SZ: Do we know much more about her? About her Jewishness, her politics, or her family life?
EJ: We know very little. She and her husband Leyzer were childless. She had sisters, nieces and nephews in England, and she visited them around the time the book was published. She brought them many copies of the book, and that’s the source of many of the copies in England. We don’t know for sure, there are stories in the family that they may have been on a train deporting Jews to the Soviet Union, which maybe could have saved them, but of course when you’re getting deported, you try to escape, and they may have escaped. We just know that they did not survive the war.
SZ: Is there a sense of how popular this book was, or how popular any vegetarian cookbooks were? Some of your examples here look like manifestos. With the kosher slaughter ban, that becomes a practical necessity for people who don’t want to eat non-kosher meat, but beyond that: was it a growing movement? It’s hard to say of course since 1939 and 1941 cut off any sense of natural movement.
EJ: It’s very difficult to say. I believe that the vegetarian movement was growing. As for how the book was doing—if they even got to the point of selling a single copy, we have no way of knowing. We have some very positive reviews, though. We have an absolutely gorgeous review from [Zalmen] Reyzen in Unzer tog, in which he specifically says “this book is to be recommended because of the language, the vocabulary from many different regions of Yiddish, reflecting the dishes’ different regions,” and that he always hoped that YIVO would publish a cookbook, and that “though YIVO hasn’t published a cookbook, Vilne has,” and in a wonderful aside, he said “It goes without saying that this book could never have been published in Warsaw!”
SZ: That’s fantastic!
EJ: And then, in the guestbook, there is a wonderful quotation from the guestbook that was mistakenly not published in the English translation, in which three great activists and writers from Warsaw, Nathan Buxbaum, Shloyme Mendelson, and Khayim Shloyme Kazdan say, “Truly clean, fine, and delicious. If only we could say the same thing about the rest of Vilne. Do us a favor—come to Warsaw and we will be frequent guests!”
SZ: I’m curious as well about how in your estimation, being not only a translator but also an expert on food and also a fantastic cook, how ideas of “Jewish food” have changed since Lewando’s time, maybe circled back in some ways . . . can you comment on that? Or is her food even a Jewish cookbook? Is it merely local, available ingredients?
EJ: Well, as to whether ingredients were even available—this isn’t your question but I’ll come back to it—we know from memoirs and literature from this region, that people did not have that amount of butter to play around with, uncountable eggs, or even fresh fruits and vegetables. Lewando may have been in a unique position where she could have gotten the eggs and dairy she needed for the restaurant, she could have been theoretically writing a book for “if you have all this amazing stuff, here’s what you can do with it,” and she may have been writing for an aristocracy that was so exclusive that it only consisted of herself. It’s not just the money, but also the time and devotion. And the ability to make some very fiddly things.
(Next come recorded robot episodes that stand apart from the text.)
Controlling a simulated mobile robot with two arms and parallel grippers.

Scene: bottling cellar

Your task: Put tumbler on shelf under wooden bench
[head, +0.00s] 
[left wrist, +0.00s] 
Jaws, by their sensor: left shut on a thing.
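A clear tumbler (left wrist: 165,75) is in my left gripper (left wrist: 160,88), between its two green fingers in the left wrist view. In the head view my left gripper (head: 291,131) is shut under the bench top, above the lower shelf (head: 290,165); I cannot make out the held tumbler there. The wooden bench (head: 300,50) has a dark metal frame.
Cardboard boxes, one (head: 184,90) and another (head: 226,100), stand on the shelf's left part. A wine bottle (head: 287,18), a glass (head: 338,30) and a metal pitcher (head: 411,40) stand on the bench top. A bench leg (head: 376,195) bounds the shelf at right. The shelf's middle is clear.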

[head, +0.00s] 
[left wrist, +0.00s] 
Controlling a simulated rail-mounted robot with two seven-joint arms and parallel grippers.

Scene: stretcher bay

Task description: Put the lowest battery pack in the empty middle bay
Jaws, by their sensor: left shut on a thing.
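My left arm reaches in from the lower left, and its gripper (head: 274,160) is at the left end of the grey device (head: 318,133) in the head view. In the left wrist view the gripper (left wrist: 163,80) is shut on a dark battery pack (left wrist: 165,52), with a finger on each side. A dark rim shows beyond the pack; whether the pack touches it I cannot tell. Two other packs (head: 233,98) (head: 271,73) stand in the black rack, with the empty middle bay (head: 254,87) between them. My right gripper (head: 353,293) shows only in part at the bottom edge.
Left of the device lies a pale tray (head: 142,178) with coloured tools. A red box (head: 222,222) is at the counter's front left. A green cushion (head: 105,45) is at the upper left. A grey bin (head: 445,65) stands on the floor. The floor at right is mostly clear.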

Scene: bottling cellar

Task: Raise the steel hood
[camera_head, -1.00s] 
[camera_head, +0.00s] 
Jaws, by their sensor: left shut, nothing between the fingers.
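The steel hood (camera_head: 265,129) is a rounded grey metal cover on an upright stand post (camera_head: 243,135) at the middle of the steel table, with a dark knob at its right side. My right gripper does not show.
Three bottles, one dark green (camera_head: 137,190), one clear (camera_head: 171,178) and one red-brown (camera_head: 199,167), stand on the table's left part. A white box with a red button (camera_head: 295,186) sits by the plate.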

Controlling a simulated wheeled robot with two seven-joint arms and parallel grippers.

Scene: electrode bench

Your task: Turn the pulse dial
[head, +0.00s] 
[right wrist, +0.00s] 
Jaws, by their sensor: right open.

Is the food Jewish? The food is absolutely Jewish. Is it kosher? A bunch of the dessert recipes call for gelatin, and she does not anywhere specify to use kosher gelatin or to use agar or use isinglass. Maybe it’s assumed that you use kosher gelatin or agar or isinglass, or maybe gelatin was just not even considered to be...there’s a point of view that gelatin might not be unkosher because it is so denatured that it is no longer related to the product it came from. That works for kashrus, but not for vegetarians. Bוt maybe her vegetarianism was so informed by her Judaism, that she thought, okay, if this works for kashrus, it works for vegetarianism. There is a short chapter on Passover foods, and many other recipes throughout the book that are suitable for Passover without being specially noted as Passover foods. Of course some foods that we consider to be Eastern European Jewish—blintzes, pierogn, latkes—but some foods really are Jewish—kugel, kneydlekh, cholent—certainly these are really Jewish foods. And there are no helpful little chatty notes preceding the recipes saying “this is good for Shvues,” or “this is good for Khanike,” or “this is good for a weeknight when you’re really busy” or anything like that. Except for a very brief introduction, she lets the recipes speak for themselves. Sometimes it’s very confusing to try to figure out what the recipes are trying to say. And her arrangement is also puzzling. There are three chapters, one called “kuglen,” one called “pudingen,” and tegekhtser, another synonym. The recipes in the three are pretty much interchangeable; I think that they must have been sorted by provenance, not by content. And then there’s a very long chapter called “miscellaneous recipes,” that has just that.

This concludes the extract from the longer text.